Task brief = Locate every line in the material below that has the word "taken". Copy each of those lines.
BEGIN Extracted material
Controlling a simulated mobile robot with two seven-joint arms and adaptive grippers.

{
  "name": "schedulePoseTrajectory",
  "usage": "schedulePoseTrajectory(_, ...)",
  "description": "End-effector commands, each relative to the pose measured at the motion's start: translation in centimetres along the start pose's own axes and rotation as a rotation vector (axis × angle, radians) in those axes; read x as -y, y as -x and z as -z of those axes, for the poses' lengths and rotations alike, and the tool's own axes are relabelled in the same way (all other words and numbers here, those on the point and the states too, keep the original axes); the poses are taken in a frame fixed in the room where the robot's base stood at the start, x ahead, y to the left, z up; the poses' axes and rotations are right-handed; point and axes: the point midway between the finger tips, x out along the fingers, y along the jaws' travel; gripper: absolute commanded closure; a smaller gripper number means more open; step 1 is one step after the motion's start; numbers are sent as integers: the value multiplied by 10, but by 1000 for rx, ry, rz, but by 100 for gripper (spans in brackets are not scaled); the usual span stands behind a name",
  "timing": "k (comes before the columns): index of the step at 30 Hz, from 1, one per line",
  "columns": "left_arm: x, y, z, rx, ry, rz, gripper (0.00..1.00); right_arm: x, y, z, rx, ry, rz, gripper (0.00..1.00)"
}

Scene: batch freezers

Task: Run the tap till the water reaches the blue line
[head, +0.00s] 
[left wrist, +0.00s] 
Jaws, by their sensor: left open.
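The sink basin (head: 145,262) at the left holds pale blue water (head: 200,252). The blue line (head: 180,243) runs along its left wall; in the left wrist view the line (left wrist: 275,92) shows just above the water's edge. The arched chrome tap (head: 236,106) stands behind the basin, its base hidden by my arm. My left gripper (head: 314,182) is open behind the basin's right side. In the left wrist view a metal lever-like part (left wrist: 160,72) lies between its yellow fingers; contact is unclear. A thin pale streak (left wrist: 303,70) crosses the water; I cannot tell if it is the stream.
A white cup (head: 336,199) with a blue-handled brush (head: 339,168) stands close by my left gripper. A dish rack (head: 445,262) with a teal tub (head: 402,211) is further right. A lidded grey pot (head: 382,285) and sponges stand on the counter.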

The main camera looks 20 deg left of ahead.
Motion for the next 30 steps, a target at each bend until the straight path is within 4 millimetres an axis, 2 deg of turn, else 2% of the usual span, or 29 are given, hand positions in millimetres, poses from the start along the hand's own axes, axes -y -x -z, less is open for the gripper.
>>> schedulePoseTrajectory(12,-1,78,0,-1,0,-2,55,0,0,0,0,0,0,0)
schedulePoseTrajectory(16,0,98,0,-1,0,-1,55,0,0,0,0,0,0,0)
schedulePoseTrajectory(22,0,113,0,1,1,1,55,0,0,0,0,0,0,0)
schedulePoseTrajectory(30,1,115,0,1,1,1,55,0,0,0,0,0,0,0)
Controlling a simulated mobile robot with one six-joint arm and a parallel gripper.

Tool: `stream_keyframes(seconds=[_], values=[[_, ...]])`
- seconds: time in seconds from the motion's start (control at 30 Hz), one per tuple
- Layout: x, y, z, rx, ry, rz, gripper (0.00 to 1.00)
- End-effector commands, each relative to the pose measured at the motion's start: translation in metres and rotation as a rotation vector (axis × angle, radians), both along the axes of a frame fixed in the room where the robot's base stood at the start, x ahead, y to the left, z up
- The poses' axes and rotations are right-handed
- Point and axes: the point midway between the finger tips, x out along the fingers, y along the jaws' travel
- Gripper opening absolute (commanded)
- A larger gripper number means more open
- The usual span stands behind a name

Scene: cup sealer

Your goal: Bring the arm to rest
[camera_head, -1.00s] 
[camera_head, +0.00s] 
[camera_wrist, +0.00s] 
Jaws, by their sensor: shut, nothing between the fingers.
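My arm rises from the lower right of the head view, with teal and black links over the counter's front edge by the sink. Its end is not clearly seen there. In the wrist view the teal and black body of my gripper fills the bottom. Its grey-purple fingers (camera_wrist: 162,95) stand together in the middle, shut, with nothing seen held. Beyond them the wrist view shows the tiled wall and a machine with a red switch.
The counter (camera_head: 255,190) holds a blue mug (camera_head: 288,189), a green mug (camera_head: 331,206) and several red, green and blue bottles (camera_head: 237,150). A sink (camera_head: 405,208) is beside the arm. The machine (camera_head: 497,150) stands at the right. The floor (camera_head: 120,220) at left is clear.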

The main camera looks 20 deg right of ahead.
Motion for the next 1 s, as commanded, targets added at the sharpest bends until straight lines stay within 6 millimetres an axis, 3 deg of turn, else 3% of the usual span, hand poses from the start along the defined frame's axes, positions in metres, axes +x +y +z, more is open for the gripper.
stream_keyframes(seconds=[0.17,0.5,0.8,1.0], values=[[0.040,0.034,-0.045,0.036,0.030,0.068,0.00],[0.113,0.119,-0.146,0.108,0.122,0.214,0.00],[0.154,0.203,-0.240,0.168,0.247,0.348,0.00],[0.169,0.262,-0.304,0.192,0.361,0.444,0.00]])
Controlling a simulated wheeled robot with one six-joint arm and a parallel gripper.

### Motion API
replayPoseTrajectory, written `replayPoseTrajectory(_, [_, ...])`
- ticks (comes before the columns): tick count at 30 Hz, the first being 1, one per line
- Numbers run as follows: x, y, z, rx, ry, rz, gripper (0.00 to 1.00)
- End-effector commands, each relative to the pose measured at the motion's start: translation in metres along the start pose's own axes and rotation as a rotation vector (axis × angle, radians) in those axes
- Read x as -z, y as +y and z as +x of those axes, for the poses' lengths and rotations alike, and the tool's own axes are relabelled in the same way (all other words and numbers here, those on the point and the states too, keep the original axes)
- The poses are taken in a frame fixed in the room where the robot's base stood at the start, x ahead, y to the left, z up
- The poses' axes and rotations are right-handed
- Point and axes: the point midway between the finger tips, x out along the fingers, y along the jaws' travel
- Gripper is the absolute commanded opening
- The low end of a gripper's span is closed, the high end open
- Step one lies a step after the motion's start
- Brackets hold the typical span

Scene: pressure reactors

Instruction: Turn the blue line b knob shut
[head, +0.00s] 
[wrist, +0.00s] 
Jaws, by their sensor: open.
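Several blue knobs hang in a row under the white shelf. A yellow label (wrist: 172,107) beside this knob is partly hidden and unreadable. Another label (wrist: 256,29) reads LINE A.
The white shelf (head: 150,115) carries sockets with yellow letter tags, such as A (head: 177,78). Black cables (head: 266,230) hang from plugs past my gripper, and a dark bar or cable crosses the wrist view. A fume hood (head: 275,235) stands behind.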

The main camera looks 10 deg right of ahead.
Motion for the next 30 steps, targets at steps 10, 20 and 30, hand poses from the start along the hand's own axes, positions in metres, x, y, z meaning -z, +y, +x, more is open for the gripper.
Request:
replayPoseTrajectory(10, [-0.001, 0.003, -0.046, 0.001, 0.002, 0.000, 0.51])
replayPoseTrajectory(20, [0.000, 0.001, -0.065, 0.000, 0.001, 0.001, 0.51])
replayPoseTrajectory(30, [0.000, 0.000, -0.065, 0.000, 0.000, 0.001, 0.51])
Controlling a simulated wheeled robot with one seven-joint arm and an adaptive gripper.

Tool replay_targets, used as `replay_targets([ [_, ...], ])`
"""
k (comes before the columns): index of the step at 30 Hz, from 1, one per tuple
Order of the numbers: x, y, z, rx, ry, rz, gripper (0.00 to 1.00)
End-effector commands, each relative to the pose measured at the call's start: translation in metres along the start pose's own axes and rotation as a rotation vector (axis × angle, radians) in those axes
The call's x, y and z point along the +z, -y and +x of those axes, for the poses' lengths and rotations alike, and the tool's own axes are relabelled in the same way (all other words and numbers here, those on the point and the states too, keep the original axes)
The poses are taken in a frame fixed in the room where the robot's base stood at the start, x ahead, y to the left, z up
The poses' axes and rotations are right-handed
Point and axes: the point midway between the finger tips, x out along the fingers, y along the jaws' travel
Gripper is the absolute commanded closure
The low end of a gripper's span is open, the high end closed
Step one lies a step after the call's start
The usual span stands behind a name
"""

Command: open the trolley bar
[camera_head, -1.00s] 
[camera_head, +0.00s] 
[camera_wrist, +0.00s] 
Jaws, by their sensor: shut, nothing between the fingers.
END Extracted material
Reply to the task =
  "description": "End-effector commands, each relative to the pose measured at the motion's start: translation in centimetres along the start pose's own axes and rotation as a rotation vector (axis × angle, radians) in those axes; read x as -y, y as -x and z as -z of those axes, for the poses' lengths and rotations alike, and the tool's own axes are relabelled in the same way (all other words and numbers here, those on the point and the states too, keep the original axes); the poses are taken in a frame fixed in the room where the robot's base stood at the start, x ahead, y to the left, z up; the poses' axes and rotations are right-handed; point and axes: the point midway between the finger tips, x out along the fingers, y along the jaws' travel; gripper: absolute commanded closure; a smaller gripper number means more open; step 1 is one step after the motion's start; numbers are sent as integers: the value multiplied by 10, but by 1000 for rx, ry, rz, but by 100 for gripper (spans in brackets are not scaled); the usual span stands behind a name",
- The poses are taken in a frame fixed in the room where the robot's base stood at the start, x ahead, y to the left, z up
The poses are taken in a frame fixed in the room where the robot's base stood at the start, x ahead, y to the left, z up

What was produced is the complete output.